| What you will do |
Copy, exactly and only, the lines from the one with "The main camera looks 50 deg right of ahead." up to and including the one with "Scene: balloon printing", leaving pictures out.

| Source data |
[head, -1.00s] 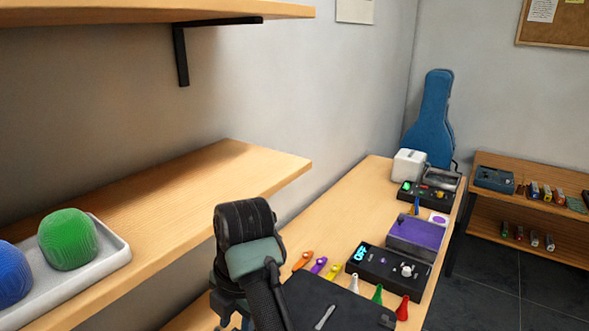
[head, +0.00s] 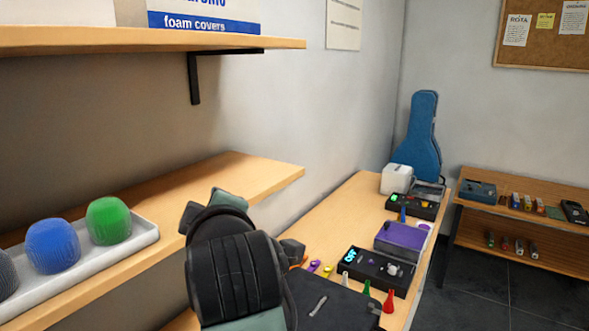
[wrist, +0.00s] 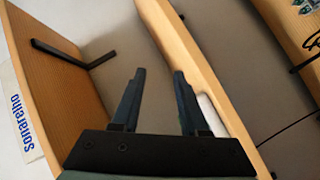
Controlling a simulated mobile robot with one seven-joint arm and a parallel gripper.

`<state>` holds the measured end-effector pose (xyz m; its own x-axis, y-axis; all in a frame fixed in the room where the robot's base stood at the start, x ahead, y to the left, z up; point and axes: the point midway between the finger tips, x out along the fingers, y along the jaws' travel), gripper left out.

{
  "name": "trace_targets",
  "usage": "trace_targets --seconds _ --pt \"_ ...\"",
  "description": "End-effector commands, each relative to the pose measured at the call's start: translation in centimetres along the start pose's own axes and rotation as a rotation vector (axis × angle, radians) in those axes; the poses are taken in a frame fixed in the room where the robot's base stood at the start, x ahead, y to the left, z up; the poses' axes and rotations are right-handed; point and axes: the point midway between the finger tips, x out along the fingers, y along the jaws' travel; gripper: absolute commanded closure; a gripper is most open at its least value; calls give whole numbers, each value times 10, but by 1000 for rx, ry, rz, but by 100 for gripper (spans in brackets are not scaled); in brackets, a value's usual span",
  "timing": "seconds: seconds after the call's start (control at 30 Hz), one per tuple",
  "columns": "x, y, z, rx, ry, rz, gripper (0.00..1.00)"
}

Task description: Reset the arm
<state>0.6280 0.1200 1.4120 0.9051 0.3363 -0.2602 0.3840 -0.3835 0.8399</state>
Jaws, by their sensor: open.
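My gripper shows in the wrist view (wrist: 158,75), with its two dark fingers apart and nothing between them. Beyond the fingers are the grey wall and shelf edges. In the head view my dark arm stands in the lower middle, in front of the shelf and the workbench. The fingertips cannot be made out there.
A wooden shelf (head: 240,178) at left holds a white tray (head: 145,238) with blue (head: 53,246) and green (head: 109,220) foam covers. An upper shelf (head: 150,40) is above. The workbench (head: 355,205) holds several devices, including a purple-topped box (head: 400,238).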

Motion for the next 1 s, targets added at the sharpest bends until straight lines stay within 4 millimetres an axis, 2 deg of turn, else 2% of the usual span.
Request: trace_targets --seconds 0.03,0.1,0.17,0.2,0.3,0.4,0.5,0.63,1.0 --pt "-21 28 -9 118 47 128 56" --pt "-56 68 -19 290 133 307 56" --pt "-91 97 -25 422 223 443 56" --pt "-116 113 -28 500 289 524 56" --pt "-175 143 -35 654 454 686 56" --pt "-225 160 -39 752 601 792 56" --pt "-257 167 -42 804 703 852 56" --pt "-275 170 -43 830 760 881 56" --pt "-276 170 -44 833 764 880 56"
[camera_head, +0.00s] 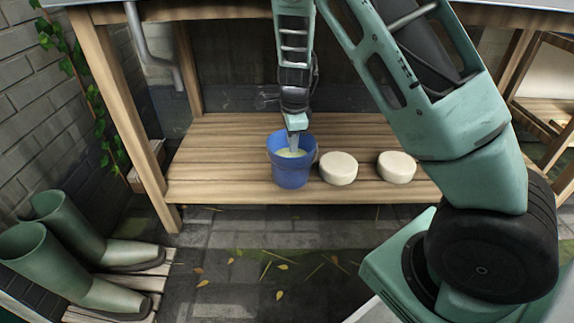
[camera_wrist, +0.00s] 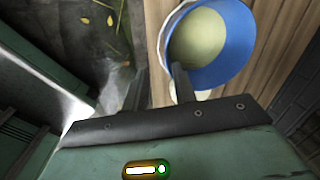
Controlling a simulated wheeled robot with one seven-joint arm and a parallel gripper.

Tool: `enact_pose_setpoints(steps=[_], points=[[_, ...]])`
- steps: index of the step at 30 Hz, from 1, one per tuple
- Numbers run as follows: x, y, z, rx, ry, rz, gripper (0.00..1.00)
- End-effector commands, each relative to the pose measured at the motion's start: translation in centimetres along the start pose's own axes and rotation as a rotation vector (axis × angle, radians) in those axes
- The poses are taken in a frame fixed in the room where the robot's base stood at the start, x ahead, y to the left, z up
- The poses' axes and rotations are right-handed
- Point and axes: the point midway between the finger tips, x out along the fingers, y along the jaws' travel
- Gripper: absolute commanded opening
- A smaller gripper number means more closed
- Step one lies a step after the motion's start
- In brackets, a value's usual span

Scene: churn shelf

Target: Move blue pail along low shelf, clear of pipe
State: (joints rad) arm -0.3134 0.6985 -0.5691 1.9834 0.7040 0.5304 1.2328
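The blue pail (camera_head: 291,170) stands upright near the front edge of the low shelf (camera_head: 225,155), with pale cream contents. In the wrist view, the pail (camera_wrist: 232,72) shows from above, at the upper right. My gripper (camera_head: 294,146) points down at the pail's rim. In the wrist view, my gripper's fingers (camera_wrist: 158,75) are apart; one overlaps the pail's near rim and the other is outside it. Whether either touches the wall is unclear. The grey pipe (camera_head: 150,48) bends down under the bench top, left of and behind the pail.
Two white round blocks (camera_head: 338,168) (camera_head: 396,167) sit on the shelf right of the pail, the first close beside it. Shelf left of the pail is bare. A wooden bench leg (camera_head: 125,115) bounds the left end. Green boots (camera_head: 80,235) stand on slats at lower left.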

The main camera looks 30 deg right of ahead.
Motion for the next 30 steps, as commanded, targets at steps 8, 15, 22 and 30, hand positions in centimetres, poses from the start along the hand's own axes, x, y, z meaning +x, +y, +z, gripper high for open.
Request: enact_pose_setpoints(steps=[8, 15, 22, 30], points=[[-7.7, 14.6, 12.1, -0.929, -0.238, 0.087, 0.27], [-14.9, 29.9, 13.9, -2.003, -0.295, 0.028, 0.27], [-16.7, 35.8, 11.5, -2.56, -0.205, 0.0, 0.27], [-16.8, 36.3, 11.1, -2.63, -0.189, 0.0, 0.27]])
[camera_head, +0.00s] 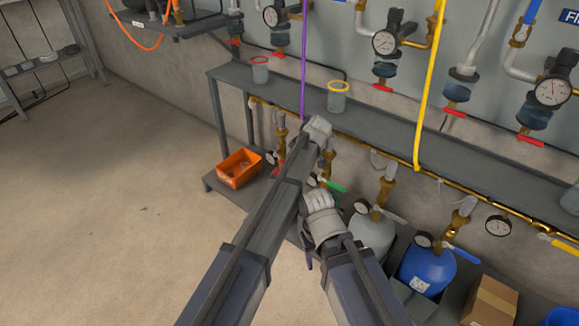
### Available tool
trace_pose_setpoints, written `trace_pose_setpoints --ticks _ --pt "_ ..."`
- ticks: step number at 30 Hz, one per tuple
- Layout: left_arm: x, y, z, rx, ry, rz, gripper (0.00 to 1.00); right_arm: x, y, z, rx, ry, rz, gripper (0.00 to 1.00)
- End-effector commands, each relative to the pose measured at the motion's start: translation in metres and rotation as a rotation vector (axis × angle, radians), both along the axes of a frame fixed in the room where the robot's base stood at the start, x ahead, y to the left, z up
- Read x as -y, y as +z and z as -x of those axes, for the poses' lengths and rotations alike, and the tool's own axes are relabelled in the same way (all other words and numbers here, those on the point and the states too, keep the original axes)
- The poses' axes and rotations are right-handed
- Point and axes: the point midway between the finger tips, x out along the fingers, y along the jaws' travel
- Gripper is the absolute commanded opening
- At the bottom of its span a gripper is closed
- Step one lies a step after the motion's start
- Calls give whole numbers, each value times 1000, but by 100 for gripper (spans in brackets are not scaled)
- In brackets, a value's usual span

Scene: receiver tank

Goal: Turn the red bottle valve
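A small red valve handle (277,171) shows low behind the shelf edge, just left of my left forearm. My left forearm hides most of the bottle and fitting around it. My left gripper (319,128) is at the shelf's front edge, above and right of the red handle; its fingertips are not clear. My right gripper (318,199) is lower, close to my left forearm and below the green valve handle (332,184). Whether either gripper is open or touches anything cannot be made out.
A grey shelf (450,150) with a brass pipe runs along the wall. Grey (373,236) and blue (428,268) bottles stand below at the right. An orange bin (240,168) and a cardboard box (490,303) sit low. Yellow (428,90) and purple hoses hang down. Floor at left is clear.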

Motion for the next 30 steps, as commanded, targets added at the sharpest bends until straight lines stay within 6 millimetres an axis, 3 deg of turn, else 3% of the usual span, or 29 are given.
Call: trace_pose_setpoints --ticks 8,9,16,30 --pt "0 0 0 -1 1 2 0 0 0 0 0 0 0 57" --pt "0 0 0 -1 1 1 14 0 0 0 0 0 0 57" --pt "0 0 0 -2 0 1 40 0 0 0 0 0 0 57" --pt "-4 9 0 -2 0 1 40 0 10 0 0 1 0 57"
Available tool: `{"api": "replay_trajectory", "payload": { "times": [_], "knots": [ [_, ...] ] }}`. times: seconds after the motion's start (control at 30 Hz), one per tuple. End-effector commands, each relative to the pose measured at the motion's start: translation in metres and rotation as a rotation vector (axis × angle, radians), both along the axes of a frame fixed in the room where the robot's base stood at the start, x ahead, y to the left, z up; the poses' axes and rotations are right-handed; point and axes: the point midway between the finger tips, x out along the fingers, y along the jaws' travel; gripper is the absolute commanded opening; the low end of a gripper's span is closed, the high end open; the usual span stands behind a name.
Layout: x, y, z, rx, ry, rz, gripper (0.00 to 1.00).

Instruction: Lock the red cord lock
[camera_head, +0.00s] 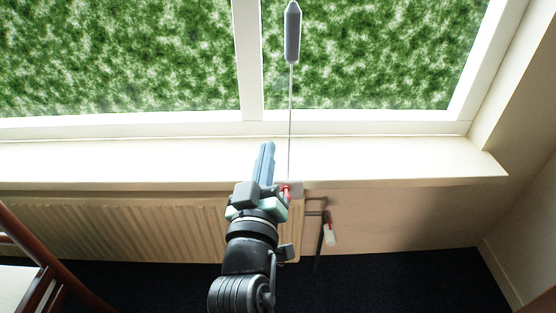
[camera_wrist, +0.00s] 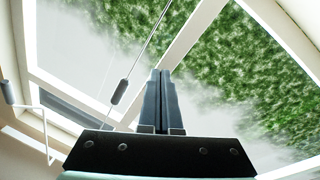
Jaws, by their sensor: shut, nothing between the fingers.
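The red cord lock (camera_head: 286,192) shows in the head view just right of my gripper, at the front edge of the window sill. It is small, partly hidden by my gripper, and its lever position is hard to tell. A thin cord (camera_head: 290,120) runs up from it to a grey pull weight (camera_head: 292,32) in front of the window. My gripper (camera_head: 266,147) is shut and empty, its fingers pointing up left of the cord. In the wrist view the closed fingers (camera_wrist: 160,74) stand right of the grey weight (camera_wrist: 120,91); the red lock is not visible there.
A white sill (camera_head: 400,160) runs below the window. A ribbed radiator (camera_head: 130,220) is under it. A brown wooden chair (camera_head: 45,260) stands at lower left.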

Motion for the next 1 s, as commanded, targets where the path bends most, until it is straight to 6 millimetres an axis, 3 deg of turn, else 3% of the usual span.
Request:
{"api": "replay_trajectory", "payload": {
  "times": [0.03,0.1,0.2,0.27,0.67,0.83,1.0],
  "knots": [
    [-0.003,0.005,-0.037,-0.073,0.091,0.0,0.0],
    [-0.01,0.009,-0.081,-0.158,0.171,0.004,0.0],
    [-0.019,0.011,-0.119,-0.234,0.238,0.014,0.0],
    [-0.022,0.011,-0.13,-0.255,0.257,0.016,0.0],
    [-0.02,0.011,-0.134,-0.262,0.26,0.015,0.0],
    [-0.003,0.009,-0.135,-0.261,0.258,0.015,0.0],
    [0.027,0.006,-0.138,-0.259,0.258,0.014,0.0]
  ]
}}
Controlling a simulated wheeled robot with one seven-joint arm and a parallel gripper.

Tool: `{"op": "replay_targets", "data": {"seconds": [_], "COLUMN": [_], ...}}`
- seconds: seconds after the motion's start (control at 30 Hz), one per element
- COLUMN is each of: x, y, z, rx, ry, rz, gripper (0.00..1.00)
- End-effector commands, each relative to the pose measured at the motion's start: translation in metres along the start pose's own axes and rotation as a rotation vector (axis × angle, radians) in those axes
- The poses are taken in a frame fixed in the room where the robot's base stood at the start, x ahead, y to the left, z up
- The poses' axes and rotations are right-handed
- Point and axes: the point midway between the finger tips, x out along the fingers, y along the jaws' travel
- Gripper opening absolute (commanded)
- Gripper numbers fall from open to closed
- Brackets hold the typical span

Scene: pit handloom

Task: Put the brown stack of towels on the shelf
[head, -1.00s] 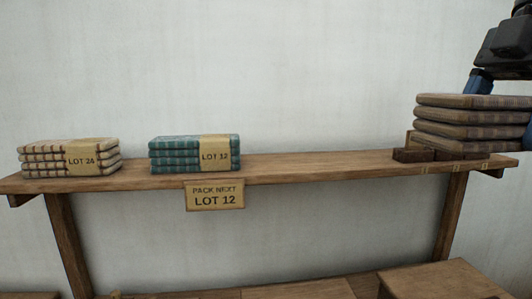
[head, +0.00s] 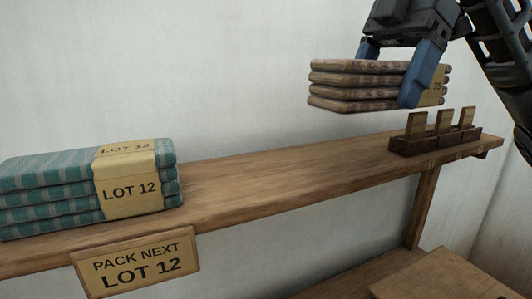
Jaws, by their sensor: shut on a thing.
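The brown stack of towels (head: 345,84) is several folded layers with a tan label band (head: 437,85), partly hidden by a finger. My gripper (head: 392,82) is shut on the stack, with blue fingers on its near and far sides. The stack hangs level in the air above the right part of the shelf, clear of the board. The wooden shelf (head: 290,180) runs across the view against the wall. Its board is bare between the teal stack and the small wooden rack.
A teal towel stack (head: 50,195) labelled LOT 12 sits on the shelf at left. A sign (head: 135,262) reading PACK NEXT LOT 12 hangs from the front edge. A small wooden rack (head: 432,141) with three upright tags stands at the right end. A wooden surface (head: 440,277) is below.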

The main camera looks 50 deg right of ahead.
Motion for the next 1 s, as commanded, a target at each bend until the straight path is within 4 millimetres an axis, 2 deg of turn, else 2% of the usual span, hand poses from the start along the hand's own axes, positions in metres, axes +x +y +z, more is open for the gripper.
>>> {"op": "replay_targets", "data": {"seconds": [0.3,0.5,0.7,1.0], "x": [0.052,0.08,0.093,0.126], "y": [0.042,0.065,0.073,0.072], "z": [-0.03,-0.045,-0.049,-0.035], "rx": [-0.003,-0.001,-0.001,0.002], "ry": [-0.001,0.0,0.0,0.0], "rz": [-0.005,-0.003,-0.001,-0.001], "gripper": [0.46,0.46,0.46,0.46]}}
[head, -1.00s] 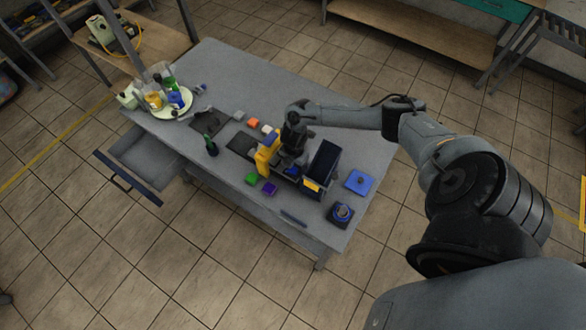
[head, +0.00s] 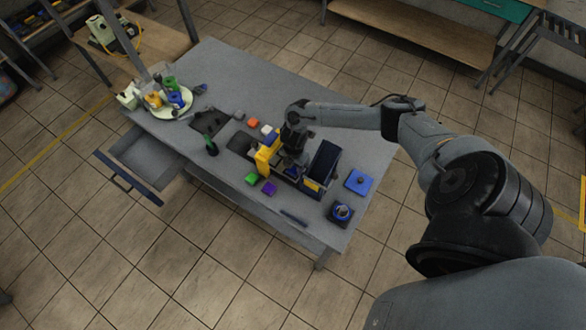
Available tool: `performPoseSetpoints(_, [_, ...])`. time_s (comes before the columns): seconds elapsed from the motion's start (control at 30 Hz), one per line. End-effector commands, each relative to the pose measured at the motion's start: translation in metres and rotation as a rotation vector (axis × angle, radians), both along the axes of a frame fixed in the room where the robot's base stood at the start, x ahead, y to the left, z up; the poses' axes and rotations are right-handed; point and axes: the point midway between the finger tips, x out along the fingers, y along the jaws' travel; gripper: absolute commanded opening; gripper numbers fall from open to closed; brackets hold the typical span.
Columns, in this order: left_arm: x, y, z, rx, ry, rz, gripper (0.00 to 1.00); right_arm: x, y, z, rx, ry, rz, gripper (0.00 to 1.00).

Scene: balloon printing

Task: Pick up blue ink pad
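A flat blue square piece with a small dark knob (head: 358,181) lies near the right end of the grey table; I cannot tell whether it is the blue ink pad or a lid. My right gripper (head: 291,163) points down over the table's middle, just left of a dark box (head: 321,162). A small patch of blue shows close under the gripper, mostly hidden by it. The fingers are too small and dark to tell open from shut, or whether they touch anything. My left gripper is not in view.
A yellow upright thing (head: 266,157) stands just left of the gripper. Green (head: 252,179), purple (head: 269,188) and orange (head: 253,122) blocks lie nearby. The drawer (head: 140,165) is open. The table's back is clear.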

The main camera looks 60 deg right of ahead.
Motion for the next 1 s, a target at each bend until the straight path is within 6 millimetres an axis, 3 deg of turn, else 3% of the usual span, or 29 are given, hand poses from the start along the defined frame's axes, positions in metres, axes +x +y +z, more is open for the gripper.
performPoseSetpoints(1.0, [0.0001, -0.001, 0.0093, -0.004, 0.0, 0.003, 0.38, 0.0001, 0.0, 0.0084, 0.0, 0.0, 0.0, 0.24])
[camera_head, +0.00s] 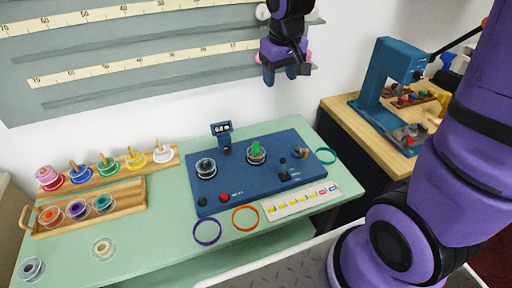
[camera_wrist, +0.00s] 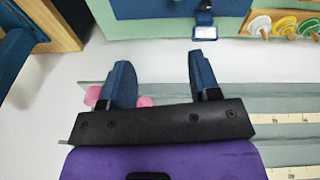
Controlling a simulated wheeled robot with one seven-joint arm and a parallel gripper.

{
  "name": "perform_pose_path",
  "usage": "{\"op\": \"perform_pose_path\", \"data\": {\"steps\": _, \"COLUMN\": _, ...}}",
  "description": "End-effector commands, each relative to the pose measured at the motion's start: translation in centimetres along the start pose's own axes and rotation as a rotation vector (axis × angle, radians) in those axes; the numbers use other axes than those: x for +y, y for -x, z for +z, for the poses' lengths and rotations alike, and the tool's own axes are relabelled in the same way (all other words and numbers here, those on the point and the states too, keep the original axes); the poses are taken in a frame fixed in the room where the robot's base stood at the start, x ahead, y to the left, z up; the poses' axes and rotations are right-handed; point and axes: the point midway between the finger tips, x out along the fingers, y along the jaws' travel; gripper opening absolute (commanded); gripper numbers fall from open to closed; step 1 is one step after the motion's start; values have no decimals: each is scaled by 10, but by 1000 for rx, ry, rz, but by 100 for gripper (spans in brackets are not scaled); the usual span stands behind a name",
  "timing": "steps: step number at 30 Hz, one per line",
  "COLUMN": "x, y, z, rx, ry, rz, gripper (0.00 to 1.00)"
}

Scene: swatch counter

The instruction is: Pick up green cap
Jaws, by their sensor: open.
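The green cap (camera_head: 256,148) seems to be the small green piece standing on a clear round dish near the middle of the blue panel (camera_head: 215,180) on the counter. My gripper (camera_head: 281,74) is in the air in front of the wall rulers, above and behind the panel, well apart from the green piece. Its two blue fingers are spread, and in the wrist view my gripper (camera_wrist: 164,64) has nothing between the fingertips. The green piece does not show in the wrist view, which catches only the panel's edge at the top.
Wooden racks (camera_head: 135,190) with several coloured spools stand at the left of the pale green counter (camera_head: 150,250). A purple ring (camera_head: 207,232), an orange ring (camera_head: 245,218) and a label strip (camera_head: 300,201) lie in front of the panel. A blue machine (camera_head: 385,75) stands on a wooden table at right.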

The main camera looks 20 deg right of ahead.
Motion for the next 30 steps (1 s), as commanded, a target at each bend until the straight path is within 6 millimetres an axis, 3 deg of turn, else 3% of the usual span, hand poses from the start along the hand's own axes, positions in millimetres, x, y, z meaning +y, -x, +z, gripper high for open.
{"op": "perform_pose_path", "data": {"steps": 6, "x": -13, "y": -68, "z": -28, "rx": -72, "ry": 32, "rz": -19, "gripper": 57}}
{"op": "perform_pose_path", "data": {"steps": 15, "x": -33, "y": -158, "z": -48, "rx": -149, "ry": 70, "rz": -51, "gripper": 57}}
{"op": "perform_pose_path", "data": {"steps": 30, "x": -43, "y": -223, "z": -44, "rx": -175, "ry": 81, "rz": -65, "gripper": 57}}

| Response to the exercise |
The main camera looks 50 deg right of ahead.
Motion for the next 1 s, as commanded, a target at each bend until the straight path is within 4 millimetres an axis, 2 deg of turn, else 2% of the usual span, hand poses from the start along the hand's own axes, positions in metres, axes +x +y +z, more is open for the gripper.
>>> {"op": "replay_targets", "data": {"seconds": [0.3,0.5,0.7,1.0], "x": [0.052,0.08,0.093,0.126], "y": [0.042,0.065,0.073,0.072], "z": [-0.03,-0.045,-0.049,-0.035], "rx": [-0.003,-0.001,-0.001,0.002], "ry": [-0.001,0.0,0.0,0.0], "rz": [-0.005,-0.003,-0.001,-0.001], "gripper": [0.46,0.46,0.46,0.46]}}
[head, -1.00s] 
[head, +0.00s] 
Available tool: `performPoseSetpoints(_, [_, ...])`. time_s (comes before the columns): seconds elapsed from the motion's start (control at 30 Hz), one per line. End-effector commands, each relative to the pose measured at the motion's start: translation in metres and rotation as a rotation vector (axis × angle, radians), both along the axes of a frame fixed in the room where the robot's base stood at the start, x ahead, y to the left, z up; the poses' axes and rotations are right-handed; point and axes: the point midway between the finger tips, x out along the fingers, y along the jaws' travel; gripper: absolute commanded opening; gripper numbers fall from open to closed; brackets hold the typical span.
Columns, in this order: left_arm: x, y, z, rx, ry, rz, gripper (0.00 to 1.00); right_arm: x, y, z, rx, ry, rz, gripper (0.00 to 1.00).

Scene: balloon printing

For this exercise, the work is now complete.